Sir – Dr Darling is quite right to ask that Oxfordshire County Council take a lead in relation to considering incineration as the means of using Oxfordshire’s waste productively (Letters, February 12).

To give the council some credit, when they first considered incineration to be the answer, they were under the impression that they would be getting proposals for energy-from-waste plants and evidence about negative health and environmental impacts of mega-incinerators had only just begun to accrue. As the council leadership has frequently commented in The Oxford Times, they are not competent to assess the health and environmental risks of the proposed incinerators.

Leaving that aside, they now know that the plant proposed by WRG for Sutton Courtenay is most unlikely to produce usable heat.

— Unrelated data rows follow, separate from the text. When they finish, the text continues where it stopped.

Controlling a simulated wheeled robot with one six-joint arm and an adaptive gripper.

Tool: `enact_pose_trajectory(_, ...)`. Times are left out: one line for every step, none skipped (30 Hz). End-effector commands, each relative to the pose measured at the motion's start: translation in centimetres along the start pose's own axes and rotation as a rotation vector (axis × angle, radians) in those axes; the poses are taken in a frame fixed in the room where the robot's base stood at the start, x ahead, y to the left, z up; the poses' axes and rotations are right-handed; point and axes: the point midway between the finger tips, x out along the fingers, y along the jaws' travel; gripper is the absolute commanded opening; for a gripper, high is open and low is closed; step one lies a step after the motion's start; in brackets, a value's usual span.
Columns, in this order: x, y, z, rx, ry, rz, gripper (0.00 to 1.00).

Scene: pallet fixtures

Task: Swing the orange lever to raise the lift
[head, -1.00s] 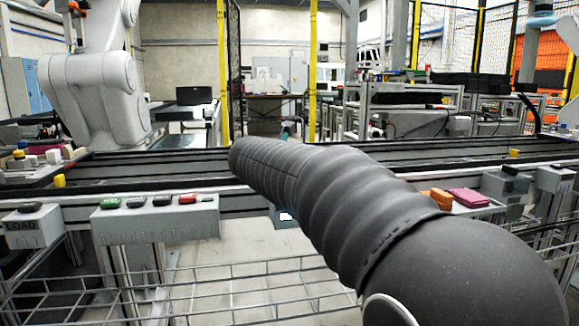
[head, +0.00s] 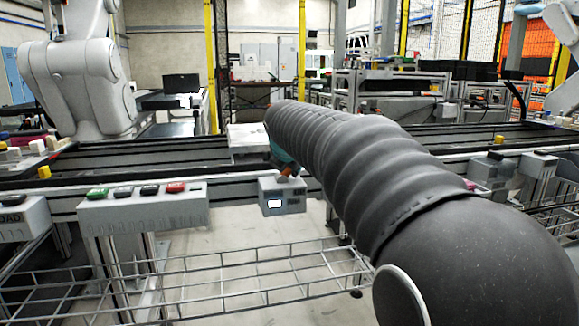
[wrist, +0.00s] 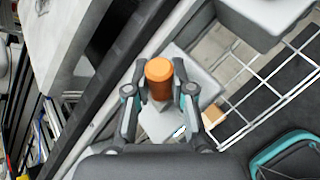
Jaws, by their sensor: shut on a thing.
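The orange lever (wrist: 158,72) shows in the wrist view as a short orange cylinder above a grey box. My gripper (wrist: 160,88) has one finger on each side of it and is shut on it. In the head view a small bit of orange lever (head: 291,171) shows above the grey box with a lit white screen (head: 282,198), at the conveyor's front edge. My arm's dark sleeve hides most of the gripper there. A pale flat plate (head: 247,134) lies on the conveyor just behind; I cannot tell whether it is the lift.
A grey button panel (head: 143,210) with green, black and red buttons stands left of the lever box. A wire mesh tray (head: 230,275) runs below the conveyor (head: 150,155). More grey boxes (head: 490,168) line the conveyor at right. A white robot arm (head: 75,80) stands behind at left.

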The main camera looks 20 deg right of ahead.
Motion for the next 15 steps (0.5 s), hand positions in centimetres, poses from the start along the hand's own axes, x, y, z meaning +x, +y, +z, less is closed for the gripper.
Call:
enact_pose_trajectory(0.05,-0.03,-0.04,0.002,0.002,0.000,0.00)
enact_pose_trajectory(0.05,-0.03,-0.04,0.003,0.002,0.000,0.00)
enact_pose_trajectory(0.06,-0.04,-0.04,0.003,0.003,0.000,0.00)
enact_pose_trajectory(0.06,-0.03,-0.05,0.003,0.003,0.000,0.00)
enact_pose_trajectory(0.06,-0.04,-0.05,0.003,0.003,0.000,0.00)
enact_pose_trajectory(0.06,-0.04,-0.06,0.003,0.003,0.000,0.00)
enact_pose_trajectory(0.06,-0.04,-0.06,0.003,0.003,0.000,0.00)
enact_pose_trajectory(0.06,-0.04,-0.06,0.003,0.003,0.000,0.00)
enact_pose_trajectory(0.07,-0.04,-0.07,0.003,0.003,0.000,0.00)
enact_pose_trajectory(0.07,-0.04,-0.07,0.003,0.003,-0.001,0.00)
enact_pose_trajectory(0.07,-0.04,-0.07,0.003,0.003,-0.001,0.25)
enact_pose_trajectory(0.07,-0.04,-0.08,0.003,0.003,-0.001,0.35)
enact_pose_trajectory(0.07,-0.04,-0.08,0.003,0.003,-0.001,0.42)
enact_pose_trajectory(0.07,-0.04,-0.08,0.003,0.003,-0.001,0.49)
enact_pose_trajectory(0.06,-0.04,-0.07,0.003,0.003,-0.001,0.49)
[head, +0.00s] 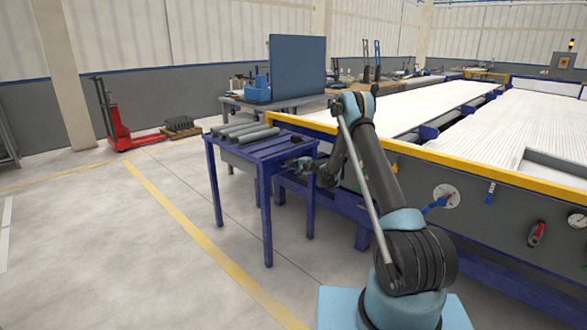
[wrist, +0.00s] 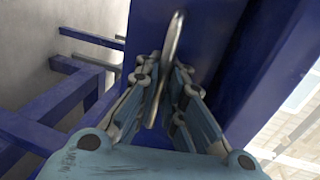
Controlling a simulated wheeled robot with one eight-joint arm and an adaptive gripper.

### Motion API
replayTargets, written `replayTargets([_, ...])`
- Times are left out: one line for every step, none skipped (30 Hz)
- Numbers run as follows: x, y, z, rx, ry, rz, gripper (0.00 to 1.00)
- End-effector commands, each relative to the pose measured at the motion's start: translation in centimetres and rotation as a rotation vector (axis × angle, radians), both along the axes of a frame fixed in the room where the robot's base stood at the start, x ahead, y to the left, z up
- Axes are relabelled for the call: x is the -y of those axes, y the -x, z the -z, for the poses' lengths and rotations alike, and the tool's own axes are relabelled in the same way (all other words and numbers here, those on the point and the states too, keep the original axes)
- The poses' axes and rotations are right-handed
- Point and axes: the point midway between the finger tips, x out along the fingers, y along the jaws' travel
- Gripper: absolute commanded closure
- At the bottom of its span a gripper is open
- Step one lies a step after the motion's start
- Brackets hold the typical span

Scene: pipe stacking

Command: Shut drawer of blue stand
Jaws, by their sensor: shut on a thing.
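The blue stand (head: 285,149) is a blue table with legs, left of my arm in the head view. Several grey pipes lie on its top. My gripper (head: 302,163) is at the stand's right side, just below the top. In the wrist view my gripper (wrist: 156,95) has its fingers on either side of a metal handle (wrist: 173,42) and is shut on it. The handle stands out from a blue panel (wrist: 215,25), which looks like the drawer front. How far the drawer is open cannot be told from these views.
A yellow-edged conveyor machine (head: 452,160) stands close behind and right of the stand. A workbench with a blue panel (head: 297,65) is behind. A red pallet jack (head: 118,130) is far left. The floor left of the stand is clear.

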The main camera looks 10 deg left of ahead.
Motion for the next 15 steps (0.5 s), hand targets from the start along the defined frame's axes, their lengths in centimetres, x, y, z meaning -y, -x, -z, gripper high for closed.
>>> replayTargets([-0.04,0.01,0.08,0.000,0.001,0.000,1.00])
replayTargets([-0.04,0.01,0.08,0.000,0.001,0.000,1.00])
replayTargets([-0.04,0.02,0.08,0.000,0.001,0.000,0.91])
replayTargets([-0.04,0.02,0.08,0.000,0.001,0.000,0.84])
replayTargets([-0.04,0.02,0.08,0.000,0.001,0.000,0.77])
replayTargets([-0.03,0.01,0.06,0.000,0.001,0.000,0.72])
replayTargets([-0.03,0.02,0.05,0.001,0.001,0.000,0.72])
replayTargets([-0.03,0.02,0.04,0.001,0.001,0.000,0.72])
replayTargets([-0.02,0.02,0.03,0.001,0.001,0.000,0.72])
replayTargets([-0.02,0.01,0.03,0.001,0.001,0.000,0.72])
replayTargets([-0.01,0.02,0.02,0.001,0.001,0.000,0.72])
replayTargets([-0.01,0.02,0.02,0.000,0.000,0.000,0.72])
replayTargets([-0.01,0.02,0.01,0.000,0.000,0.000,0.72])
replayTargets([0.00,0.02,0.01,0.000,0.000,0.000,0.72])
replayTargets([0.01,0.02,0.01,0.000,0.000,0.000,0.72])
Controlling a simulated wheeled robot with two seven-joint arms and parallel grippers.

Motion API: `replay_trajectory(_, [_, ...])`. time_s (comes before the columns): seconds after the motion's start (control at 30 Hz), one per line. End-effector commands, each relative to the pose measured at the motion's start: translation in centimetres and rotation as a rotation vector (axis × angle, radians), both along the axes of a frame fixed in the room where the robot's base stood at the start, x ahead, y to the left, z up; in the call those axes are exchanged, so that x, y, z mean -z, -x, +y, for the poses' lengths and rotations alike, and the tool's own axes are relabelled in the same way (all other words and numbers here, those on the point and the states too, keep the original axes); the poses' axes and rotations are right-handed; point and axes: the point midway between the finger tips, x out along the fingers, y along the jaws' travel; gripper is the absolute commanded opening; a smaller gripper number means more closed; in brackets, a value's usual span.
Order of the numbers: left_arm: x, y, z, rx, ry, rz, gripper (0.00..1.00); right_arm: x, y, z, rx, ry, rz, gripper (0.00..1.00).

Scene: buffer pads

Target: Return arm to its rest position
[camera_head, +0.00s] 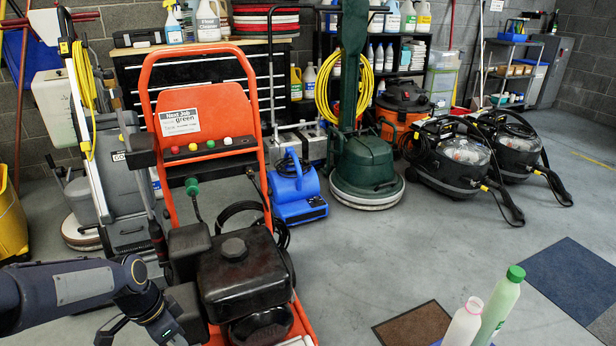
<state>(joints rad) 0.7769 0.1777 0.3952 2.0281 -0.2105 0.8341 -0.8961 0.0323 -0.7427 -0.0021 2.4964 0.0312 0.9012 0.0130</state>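My left arm comes in from the lower left. Its gripper (140,335) points down at the bottom edge, in front of an orange pressure washer (200,110) and beside its black engine. Part of a dark finger shows, but the fingertips are cut off or hidden, so I cannot tell whether it is open or shut. No held object shows. My right arm and gripper are not in view.
A white bottle (463,325) and a green-capped bottle (497,310) stand at the lower right. A blue blower (298,190), a green floor buffer (365,170) and black machines (450,165) stand behind. Open grey floor (400,250) lies in the middle.

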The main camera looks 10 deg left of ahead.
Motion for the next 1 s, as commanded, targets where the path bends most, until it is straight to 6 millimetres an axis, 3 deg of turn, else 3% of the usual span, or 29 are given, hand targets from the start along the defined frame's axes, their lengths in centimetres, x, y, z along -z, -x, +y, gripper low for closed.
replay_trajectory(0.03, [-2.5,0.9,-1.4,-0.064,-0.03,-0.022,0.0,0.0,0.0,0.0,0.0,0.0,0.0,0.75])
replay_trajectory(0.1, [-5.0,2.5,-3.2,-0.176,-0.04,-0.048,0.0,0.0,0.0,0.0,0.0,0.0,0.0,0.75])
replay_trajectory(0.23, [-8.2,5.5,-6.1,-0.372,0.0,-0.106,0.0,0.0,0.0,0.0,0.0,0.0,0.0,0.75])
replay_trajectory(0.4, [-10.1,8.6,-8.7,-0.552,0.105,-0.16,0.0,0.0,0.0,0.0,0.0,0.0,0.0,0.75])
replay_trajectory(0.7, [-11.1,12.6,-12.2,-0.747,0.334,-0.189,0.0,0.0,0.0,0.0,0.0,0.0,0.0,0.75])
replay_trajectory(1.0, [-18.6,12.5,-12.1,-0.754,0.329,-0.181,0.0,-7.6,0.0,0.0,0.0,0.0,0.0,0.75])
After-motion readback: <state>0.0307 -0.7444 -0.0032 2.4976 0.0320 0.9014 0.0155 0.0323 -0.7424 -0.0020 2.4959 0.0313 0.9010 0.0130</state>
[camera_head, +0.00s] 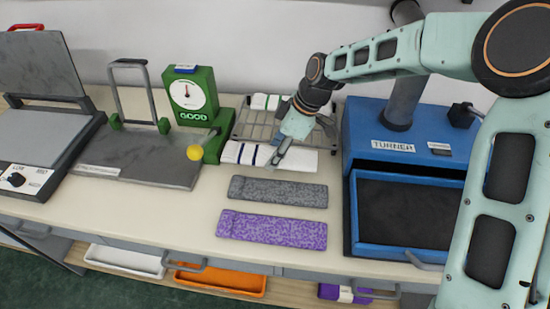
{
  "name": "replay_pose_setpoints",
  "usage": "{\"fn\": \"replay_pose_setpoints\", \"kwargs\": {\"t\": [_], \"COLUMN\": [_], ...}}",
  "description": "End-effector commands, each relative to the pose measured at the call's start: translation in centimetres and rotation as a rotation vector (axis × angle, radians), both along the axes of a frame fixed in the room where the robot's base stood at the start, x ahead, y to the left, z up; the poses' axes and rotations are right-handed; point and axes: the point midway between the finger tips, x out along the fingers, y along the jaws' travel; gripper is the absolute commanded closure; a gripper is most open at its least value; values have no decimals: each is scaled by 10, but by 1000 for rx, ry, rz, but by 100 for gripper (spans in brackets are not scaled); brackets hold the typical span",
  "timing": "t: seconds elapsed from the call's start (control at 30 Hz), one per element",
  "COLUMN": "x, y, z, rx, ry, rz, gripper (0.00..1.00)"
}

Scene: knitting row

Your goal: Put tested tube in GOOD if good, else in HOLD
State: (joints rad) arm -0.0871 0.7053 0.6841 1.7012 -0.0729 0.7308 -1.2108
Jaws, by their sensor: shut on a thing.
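A flat white tube with dark blue stripes (296,160) lies at the middle back of the table, in front of the wire rack. My gripper (272,163) is down at it from the upper right and is shut on it; the fingertips are small, and the exact grip is hard to make out. A green dial gauge (193,93) shows the word GOOD under its dial. A white tray (124,262) and an orange tray (220,281) sit on the shelf below the table; I can read no label on either.
A grey tube (278,192) and a purple tube (271,230) lie flat in front of my gripper. A wire rack (285,126) stands behind, a grey plate with a handle frame (140,166) and yellow knob (194,153) at left, an open press further left, the blue TURNER box (395,156) at right.

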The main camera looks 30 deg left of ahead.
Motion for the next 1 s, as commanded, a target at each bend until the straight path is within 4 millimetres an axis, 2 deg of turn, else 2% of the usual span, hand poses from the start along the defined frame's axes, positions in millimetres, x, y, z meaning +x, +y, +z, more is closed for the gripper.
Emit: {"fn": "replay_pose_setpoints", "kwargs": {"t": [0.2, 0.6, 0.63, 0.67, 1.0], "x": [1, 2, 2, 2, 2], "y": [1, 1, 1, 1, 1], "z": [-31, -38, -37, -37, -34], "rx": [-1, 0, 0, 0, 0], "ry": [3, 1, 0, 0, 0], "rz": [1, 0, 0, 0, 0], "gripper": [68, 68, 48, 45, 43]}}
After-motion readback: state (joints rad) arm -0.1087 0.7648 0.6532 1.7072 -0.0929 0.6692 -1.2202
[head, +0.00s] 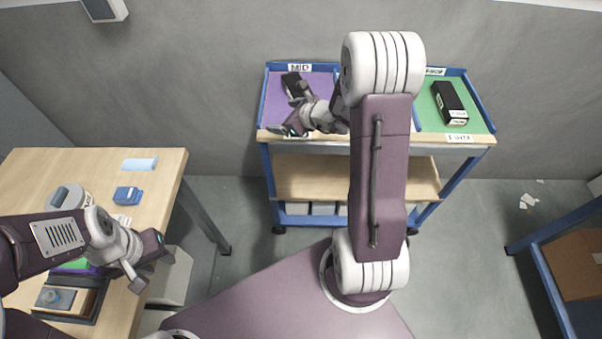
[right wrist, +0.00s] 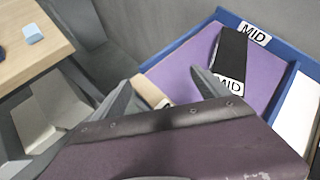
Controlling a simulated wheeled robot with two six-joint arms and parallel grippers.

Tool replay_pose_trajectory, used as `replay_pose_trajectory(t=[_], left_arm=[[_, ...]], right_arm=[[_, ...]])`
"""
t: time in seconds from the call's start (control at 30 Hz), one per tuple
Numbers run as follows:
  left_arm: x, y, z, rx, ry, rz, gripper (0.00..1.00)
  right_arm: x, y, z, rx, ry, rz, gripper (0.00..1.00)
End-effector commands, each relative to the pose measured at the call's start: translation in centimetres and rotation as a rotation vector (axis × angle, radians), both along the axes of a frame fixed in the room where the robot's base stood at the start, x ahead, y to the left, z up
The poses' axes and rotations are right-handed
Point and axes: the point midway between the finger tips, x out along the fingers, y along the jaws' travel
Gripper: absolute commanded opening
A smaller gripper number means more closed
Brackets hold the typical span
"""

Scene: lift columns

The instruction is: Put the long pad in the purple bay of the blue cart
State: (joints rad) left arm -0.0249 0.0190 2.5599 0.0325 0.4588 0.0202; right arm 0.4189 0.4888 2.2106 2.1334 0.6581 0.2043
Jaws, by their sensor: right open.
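The blue cart (head: 266,170) stands against the back wall. Its purple bay (head: 270,100), also in the right wrist view (right wrist: 180,72), is at the left of the top. A long black slab, seemingly the long pad (head: 292,80), lies in this bay; in the right wrist view the slab (right wrist: 232,52) shows a white MID label at its near end. My right gripper (head: 288,119) is open over the bay's front, its fingers (right wrist: 163,86) apart from the slab and empty. My left gripper (head: 154,268) looks open and empty by the table's right edge.
A black labelled block (head: 449,102) lies in the green bay (head: 478,122). My right arm hides the cart's middle. The wooden table (head: 50,170) holds a light blue block (head: 139,164), a dark blue item (head: 128,195) and a tray (head: 70,298). Another blue-framed unit (head: 548,285) stands right.

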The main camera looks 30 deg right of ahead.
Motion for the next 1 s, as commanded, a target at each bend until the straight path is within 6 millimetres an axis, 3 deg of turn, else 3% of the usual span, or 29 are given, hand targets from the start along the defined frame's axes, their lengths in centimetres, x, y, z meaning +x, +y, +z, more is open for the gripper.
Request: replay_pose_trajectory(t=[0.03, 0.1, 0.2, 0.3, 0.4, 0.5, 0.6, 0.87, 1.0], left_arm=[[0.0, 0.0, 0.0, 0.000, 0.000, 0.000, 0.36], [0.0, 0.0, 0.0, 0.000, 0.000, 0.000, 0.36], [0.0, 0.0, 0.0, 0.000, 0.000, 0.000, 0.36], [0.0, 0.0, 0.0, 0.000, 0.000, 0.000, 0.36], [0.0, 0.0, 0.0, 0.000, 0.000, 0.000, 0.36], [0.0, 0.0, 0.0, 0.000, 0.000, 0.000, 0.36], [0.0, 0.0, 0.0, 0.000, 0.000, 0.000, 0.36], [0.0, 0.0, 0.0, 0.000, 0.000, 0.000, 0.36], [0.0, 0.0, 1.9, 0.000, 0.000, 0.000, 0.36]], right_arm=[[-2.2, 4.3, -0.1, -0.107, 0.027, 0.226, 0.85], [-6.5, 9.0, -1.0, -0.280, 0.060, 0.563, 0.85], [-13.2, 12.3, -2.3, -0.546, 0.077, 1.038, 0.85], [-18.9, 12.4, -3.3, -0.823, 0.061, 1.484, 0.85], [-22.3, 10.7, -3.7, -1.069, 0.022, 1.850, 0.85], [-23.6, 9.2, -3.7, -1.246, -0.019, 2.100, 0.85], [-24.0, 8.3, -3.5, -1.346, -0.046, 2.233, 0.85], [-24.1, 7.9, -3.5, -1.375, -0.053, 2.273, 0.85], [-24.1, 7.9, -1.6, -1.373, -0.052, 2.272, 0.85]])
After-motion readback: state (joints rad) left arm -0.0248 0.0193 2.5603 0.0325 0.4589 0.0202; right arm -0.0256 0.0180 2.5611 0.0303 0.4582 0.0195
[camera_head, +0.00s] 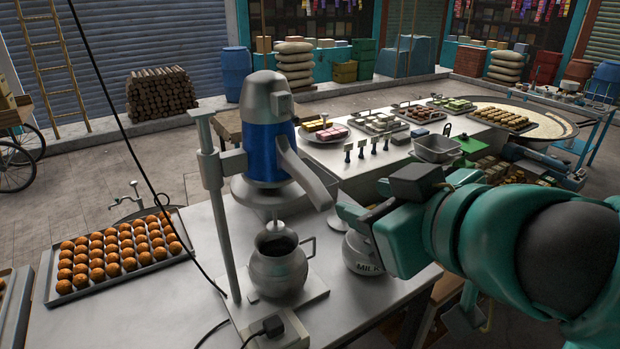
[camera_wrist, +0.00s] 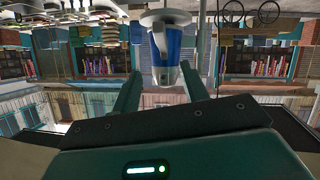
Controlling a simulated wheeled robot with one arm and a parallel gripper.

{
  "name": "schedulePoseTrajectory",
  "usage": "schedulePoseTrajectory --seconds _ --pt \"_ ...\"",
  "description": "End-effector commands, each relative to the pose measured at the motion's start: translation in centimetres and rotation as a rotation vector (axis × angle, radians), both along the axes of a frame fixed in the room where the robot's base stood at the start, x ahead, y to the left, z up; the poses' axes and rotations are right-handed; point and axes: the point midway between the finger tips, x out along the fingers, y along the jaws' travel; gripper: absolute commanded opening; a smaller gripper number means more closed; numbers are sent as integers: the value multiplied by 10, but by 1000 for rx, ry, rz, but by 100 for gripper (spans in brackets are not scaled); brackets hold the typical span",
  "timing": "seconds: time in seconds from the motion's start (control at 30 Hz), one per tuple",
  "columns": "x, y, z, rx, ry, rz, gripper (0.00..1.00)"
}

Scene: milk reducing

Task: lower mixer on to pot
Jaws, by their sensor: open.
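The mixer (camera_head: 268,130) is a grey and blue motor head on a metal stand (camera_head: 216,200), with a long grey handle (camera_head: 303,170) slanting down to the right. Its whisk shaft (camera_head: 278,226) hangs over the mouth of the pot (camera_head: 277,268), a grey metal jug with a side handle, standing upright on the stand's base. My gripper (camera_head: 345,222) is to the right of the mixer, near the lower end of the handle, with its fingers apart and nothing between them. The mixer (camera_wrist: 168,50) appears upside down between the fingers (camera_wrist: 165,88) in the wrist view, farther off.
A metal milk can (camera_head: 358,254) labelled MILK stands right of the pot, partly hidden by my gripper. A tray of orange balls (camera_head: 115,255) lies at the left. A black cable (camera_head: 150,180) runs past the stand. Sweets trays and a metal pan (camera_head: 438,148) occupy the counter behind.

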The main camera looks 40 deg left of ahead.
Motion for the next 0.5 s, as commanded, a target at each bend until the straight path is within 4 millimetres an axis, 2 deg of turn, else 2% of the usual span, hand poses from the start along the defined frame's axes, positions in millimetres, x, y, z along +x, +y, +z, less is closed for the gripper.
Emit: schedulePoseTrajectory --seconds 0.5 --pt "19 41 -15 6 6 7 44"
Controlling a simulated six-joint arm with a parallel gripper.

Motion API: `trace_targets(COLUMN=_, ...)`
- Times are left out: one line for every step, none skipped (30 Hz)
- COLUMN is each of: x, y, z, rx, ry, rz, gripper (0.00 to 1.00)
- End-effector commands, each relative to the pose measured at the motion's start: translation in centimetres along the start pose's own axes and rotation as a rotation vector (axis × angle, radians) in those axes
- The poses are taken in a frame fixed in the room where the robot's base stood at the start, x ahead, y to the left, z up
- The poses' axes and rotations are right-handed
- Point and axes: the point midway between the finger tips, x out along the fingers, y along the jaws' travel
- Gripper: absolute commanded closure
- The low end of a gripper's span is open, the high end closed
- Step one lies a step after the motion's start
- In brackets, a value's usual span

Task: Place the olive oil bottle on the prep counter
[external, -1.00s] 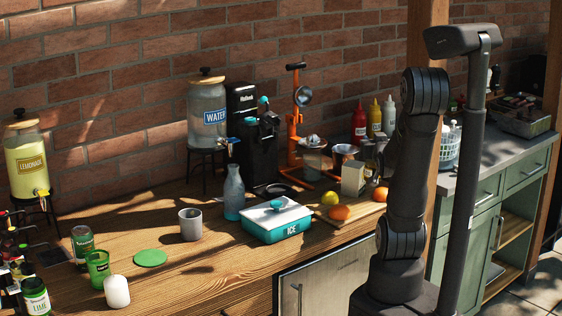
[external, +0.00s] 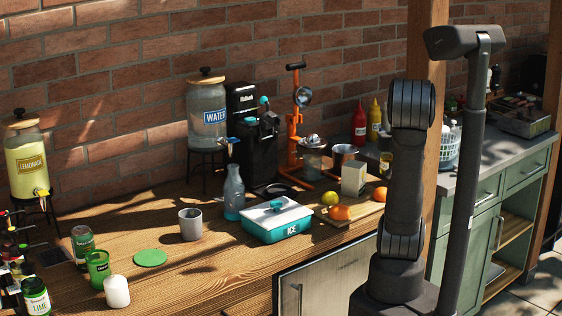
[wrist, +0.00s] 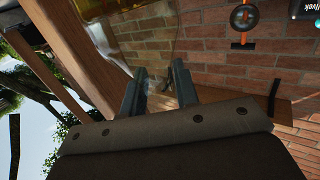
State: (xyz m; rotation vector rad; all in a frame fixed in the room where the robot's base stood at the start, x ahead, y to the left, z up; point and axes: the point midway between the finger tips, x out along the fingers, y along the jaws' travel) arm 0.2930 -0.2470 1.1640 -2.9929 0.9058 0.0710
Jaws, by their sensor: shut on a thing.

Even Didcot A power station, located adjacent to the proposed site, has not done that. They also know that using incineration to generate electricity is less than 15 per cent fuel efficient.

What would be efficient is the generation of gas substitute through anaerobic digestion, a product which the National Gas Grid is crying out for, to the extent that it is demanding the Government introduce policies to limit the “wasteful” practice of incineration.

By continuing to view incineration as the only alternative, Oxfordshire County Council are now trailing other councils, such as in North London and Blackpool, in their appreciation of the economics and financial fall-out for taxpayers of incineration as a method of producing energy-from-waste.

They may not regain the lead on this, but they really must consider the economic realities and what the county may gain in revenue from efficiently producing the product the energy market wants.

Otherwise they simply appear as if they are petulantly digging their heels in over an outdated decision.